Collapse Scenarios - Satire or Vision of the Future Part Two - Guest Post - Anthony Harrington

by: EJ on 08/24/2011
Posted in: Peak Oil

Part one of this blog series looked briefly at Dmitry Orlov’s proposition in his book, Reinventing Collapse: The Soviet Experience and American Prospects, that the US is in the process of following a similar collapse trajectory as its now-defunct superpower rival, the Soviet Union. The book is great value in dozens of different ways, even if you don’t buy into the idea that there is anything inevitable about the demise of America.

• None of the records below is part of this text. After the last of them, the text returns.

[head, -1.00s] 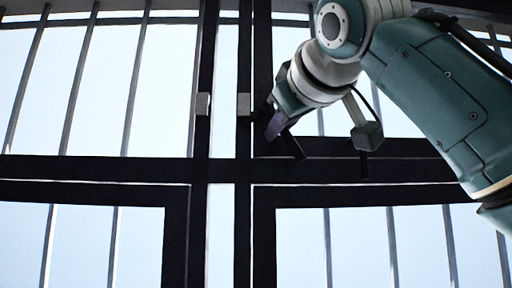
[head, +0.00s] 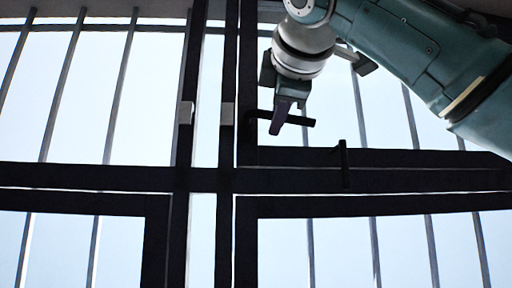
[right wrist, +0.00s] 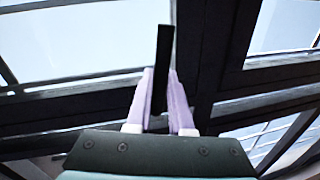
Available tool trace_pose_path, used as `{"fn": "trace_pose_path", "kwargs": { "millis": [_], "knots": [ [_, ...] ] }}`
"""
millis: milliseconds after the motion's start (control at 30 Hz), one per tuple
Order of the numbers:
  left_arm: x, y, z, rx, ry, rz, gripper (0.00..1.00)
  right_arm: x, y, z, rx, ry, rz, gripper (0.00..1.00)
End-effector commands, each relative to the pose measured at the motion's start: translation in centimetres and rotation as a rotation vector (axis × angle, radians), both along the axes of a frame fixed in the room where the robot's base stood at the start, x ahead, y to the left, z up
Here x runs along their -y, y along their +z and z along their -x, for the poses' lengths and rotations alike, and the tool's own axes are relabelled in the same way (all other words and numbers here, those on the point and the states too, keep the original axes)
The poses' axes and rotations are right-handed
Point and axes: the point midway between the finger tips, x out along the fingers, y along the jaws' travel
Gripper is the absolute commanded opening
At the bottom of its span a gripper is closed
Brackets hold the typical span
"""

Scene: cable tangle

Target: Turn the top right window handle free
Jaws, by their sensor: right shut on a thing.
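The top right window handle (head: 304,121) is a black bar on the dark upright frame. In the head view it points right, nearly level and tilted slightly down. My right gripper (head: 278,128) comes from above and is shut on this handle. In the right wrist view the black bar (right wrist: 165,45) stands between the two purple fingers of the right gripper (right wrist: 160,88). The fingers hide part of the handle. My left gripper is out of view.
The dark window frame (head: 210,180) crosses the view. A second black handle (head: 343,160) stands upright on the crossbar, right of my gripper. Two small grey blocks (head: 186,113) and (head: 227,113) sit on the uprights. Thin bars (head: 66,85) stand behind the panes.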

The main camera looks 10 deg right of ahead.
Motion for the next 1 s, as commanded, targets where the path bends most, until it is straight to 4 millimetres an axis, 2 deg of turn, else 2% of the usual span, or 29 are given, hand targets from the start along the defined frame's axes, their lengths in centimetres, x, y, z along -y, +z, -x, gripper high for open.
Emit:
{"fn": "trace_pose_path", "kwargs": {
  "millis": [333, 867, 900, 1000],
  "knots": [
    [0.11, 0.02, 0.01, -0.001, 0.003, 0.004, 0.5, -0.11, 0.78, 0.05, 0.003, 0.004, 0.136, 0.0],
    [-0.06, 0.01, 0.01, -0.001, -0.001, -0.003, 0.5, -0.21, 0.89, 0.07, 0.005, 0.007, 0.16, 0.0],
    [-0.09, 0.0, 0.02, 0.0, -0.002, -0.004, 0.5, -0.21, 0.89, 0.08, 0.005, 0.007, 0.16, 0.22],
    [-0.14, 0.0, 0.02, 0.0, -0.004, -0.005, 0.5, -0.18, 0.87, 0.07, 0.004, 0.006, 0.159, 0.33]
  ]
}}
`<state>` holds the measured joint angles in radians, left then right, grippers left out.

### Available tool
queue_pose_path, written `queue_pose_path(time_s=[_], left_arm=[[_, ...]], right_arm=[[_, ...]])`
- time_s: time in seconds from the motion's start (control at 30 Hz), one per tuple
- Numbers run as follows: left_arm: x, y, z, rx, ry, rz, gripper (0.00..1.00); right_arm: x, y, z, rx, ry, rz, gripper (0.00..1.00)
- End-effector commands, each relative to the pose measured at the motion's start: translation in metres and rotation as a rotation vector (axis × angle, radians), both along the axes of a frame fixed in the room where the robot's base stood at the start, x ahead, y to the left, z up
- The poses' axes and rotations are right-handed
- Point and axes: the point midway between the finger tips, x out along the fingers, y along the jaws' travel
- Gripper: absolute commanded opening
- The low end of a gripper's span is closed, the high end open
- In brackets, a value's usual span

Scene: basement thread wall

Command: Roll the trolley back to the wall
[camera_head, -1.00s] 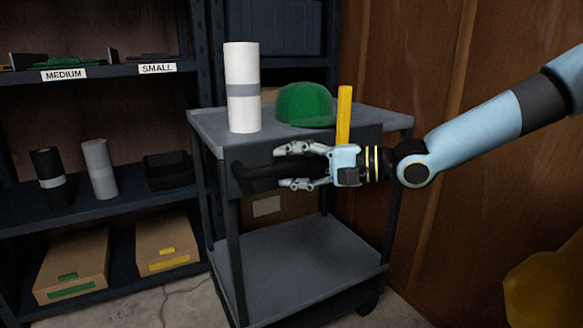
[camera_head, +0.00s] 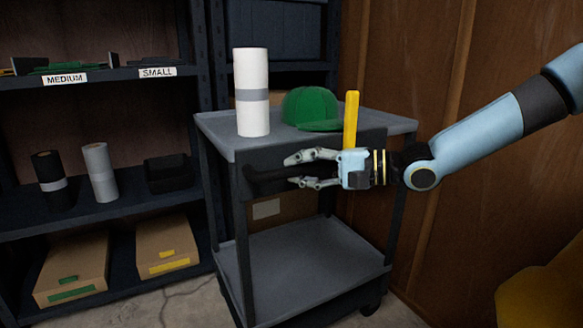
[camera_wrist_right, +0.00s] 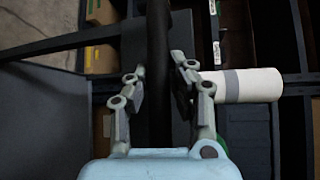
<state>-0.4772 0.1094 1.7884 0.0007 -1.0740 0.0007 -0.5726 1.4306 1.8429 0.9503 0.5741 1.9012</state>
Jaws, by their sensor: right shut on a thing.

Below, for example, is Orlov on the fact that superpowers need to motivate the “masses” with an all-inclusive idea, since those with the top jobs aren’t interested in doing the grunt work.

Middle-class dismissed

The Soviet Union’s big myth to engage and motivate its citizens was the classless society – a really deep, black joke, given the power of the apparatchiks and the powerlessness of the average joe citizen. The US equivalent is the myth of the middle class. Orlov points out that as the only functioning industrial power after the end of World War II America lucked out big time. It used the economic momentum given to it by this position, as the writer puts it, to:

“...put every American within striking distance of achieving a cheap simulacrum of landed gentry, symbolised by a detached house surrounded by a patch of land big enough to accommodate private parking, a patch of grass and some shrubbery, and adorned, as an absolute necessity, by one’s own private automobile ... The wonderful  thing about the American middle class concept is its malleability, because it is almost entirely symbolic...”

The concept, “middle class”, covers the banker in his ancestral mansion and the trailer park guy with a pickup truck. What both have in common is the automobile, and the route to the collapse will see this linchpin wobbling then falling.

“The universal right to drive a car is the linchpin of the American communal myth. Once a significant proportion of the population finds that cars have become inaccessible to them (with fuel priced beyond their means), the effect on the national psyche may be so profound as to make the country ungovernable... [the car] is propelling the American communal myth towards a flaming crash with the reality of permanent fuel shortage, compared to which the gradual fading away of the Soviet communal myth (of the classless society) will have been gentle and benign.”